• Required task: Retype all material exactly. Pictures stay out of the copy.
* * * *
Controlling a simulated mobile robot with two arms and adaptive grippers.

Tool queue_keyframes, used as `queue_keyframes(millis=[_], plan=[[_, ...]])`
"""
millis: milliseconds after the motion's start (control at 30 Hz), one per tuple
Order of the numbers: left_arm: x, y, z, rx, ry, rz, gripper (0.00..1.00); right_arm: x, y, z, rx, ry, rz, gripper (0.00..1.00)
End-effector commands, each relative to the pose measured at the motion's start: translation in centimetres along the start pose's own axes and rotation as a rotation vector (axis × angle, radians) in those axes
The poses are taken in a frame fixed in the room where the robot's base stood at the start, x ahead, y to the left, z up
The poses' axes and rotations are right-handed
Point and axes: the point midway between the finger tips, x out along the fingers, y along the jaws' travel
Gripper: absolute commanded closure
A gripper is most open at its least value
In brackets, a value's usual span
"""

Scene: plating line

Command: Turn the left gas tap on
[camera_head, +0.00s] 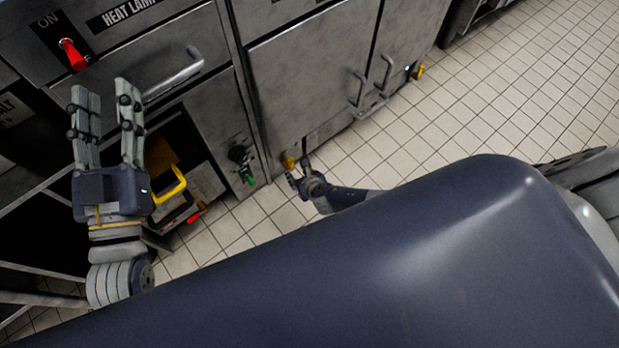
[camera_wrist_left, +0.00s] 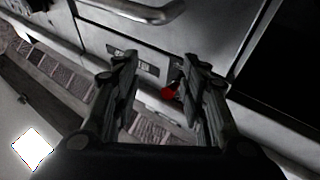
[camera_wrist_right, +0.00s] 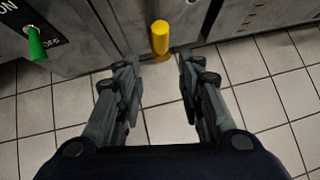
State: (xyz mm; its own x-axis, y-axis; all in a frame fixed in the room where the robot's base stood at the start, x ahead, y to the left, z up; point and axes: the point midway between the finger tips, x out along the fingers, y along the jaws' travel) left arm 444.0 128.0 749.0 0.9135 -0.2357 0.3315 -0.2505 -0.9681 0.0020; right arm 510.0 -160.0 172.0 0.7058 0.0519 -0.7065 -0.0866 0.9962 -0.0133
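The left gas tap, a yellow handle (camera_head: 289,162), sits low at the foot of the grey cabinet front, beside my right gripper (camera_head: 298,172). In the right wrist view the yellow handle (camera_wrist_right: 160,38) stands upright, just beyond and between the fingertips of the open right gripper (camera_wrist_right: 159,70). No contact shows. A second yellow tap (camera_head: 418,72) is farther right along the cabinets, near a small blue light. My left gripper (camera_head: 103,92) is open and empty, in front of the heat lamp panel; its fingers also show apart in the left wrist view (camera_wrist_left: 157,70).
A red switch (camera_head: 73,55) is on the upper left panel. A green switch (camera_head: 247,177) with an ON/OFF plate is left of the near tap. A yellow-handled item (camera_head: 170,188) is in the open bay. Cabinet handles (camera_head: 358,90) stick out. Tiled floor (camera_head: 470,110) is clear.

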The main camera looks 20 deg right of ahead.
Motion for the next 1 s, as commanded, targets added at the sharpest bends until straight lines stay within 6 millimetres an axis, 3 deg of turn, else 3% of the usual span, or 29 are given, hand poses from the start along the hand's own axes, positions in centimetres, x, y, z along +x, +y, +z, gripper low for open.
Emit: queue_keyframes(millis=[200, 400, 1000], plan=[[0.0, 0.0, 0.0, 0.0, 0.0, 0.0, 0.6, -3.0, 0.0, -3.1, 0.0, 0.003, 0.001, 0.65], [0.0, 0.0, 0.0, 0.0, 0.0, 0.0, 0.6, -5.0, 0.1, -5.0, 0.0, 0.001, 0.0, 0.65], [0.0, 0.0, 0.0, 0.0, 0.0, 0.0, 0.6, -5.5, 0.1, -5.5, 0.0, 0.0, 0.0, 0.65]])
* * * *
• Full output:
Controlling a simulated mobile robot with two arms and adaptive grippers.

Tool queue_keyframes, used as `queue_keyframes(millis=[_], plan=[[_, ...]])`
"""
millis: milliseconds after the motion's start (control at 30 Hz), one per tuple
Order of the numbers: left_arm: x, y, z, rx, ry, rz, gripper (0.00..1.00); right_arm: x, y, z, rx, ry, rz, gripper (0.00..1.00)
End-effector commands, each relative to the pose measured at the motion's start: translation in centimetres along the start pose's own axes and rotation as a rotation vector (axis × angle, radians) in those axes
The poses are taken in a frame fixed in the room where the robot's base stood at the start, x ahead, y to the left, z up
The poses' axes and rotations are right-handed
Point and axes: the point midway between the finger tips, x out along the fingers, y along the jaws' travel
Gripper: absolute commanded closure
A gripper is most open at its least value
In brackets, a value's usual span
"""

Scene: plating line

Command: Turn the left gas tap on
[camera_head, +0.00s] 
[camera_wrist_left, +0.00s] 
[camera_wrist_right, +0.00s] 
State: (xyz mm; its own x-axis, y-axis; all in a frame fixed in the room where the robot's base stood at the start, x ahead, y to the left, z up; point and axes: the point midway between the finger tips, x out along the fingers, y along the jaws' travel) left arm 444.0 128.0 749.0 0.9135 -0.2357 0.3315 -0.2505 -0.9681 0.0020; right arm 510.0 -160.0 172.0 0.7058 0.0519 -0.7065 -0.0866 0.9962 -0.0133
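The left gas tap, a yellow handle (camera_head: 289,162), sits low at the foot of the grey cabinet front, beside my right gripper (camera_head: 298,172). In the right wrist view the yellow handle (camera_wrist_right: 160,38) stands upright, just beyond and between the fingertips of the open right gripper (camera_wrist_right: 159,70). No contact shows. A second yellow tap (camera_head: 418,72) is farther right along the cabinets, near a small blue light. My left gripper (camera_head: 103,92) is open and empty, in front of the heat lamp panel; its fingers also show apart in the left wrist view (camera_wrist_left: 157,70).
A red switch (camera_head: 73,55) is on the upper left panel. A green switch (camera_head: 247,177) with an ON/OFF plate is left of the near tap. A yellow-handled item (camera_head: 170,188) is in the open bay. Cabinet handles (camera_head: 358,90) stick out. Tiled floor (camera_head: 470,110) is clear.

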The main camera looks 20 deg right of ahead.
Motion for the next 1 s, as commanded, targets added at the sharpest bends until straight lines stay within 6 millimetres an axis, 3 deg of turn, else 3% of the usual span, or 29 are given, hand poses from the start along the hand's own axes, positions in centimetres, x, y, z along +x, +y, +z, gripper low for open.
Emit: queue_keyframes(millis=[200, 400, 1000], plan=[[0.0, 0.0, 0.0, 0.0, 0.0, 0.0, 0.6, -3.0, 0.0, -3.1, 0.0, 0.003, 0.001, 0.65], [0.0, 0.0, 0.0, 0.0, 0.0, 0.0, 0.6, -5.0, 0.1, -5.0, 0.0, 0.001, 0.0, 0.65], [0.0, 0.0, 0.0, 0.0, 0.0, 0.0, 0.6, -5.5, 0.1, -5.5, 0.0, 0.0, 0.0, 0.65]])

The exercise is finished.